**Given exercise:** Output nothing but the lines from the line with "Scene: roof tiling" through the end of the listing below, both ends included.

**Dataset extract:**
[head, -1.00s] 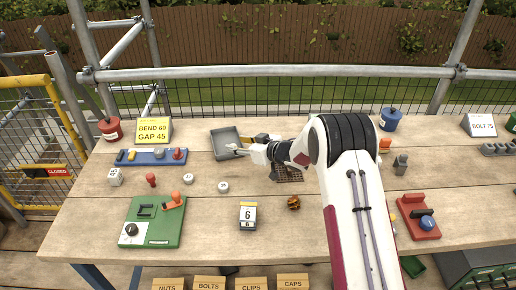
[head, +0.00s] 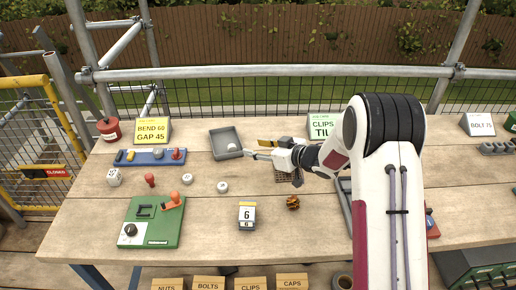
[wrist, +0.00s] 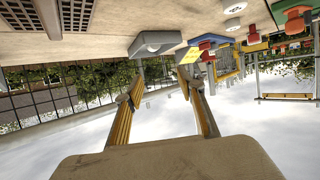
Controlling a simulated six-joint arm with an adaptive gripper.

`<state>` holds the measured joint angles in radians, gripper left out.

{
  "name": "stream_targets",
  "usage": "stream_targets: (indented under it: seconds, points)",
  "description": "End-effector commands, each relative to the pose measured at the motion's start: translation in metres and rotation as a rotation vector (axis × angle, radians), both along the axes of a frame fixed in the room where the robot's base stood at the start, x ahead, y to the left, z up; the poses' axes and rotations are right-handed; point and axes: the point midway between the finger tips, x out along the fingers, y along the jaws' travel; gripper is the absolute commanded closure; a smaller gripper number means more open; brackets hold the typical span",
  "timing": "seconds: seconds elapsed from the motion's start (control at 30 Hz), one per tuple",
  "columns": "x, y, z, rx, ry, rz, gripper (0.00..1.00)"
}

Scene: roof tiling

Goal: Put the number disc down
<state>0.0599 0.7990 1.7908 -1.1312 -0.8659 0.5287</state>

**The reply:**
Scene: roof tiling

Goal: Put the number disc down
<state>0.0599 0.7990 1.7908 -1.1312 -0.8659 0.5287</state>

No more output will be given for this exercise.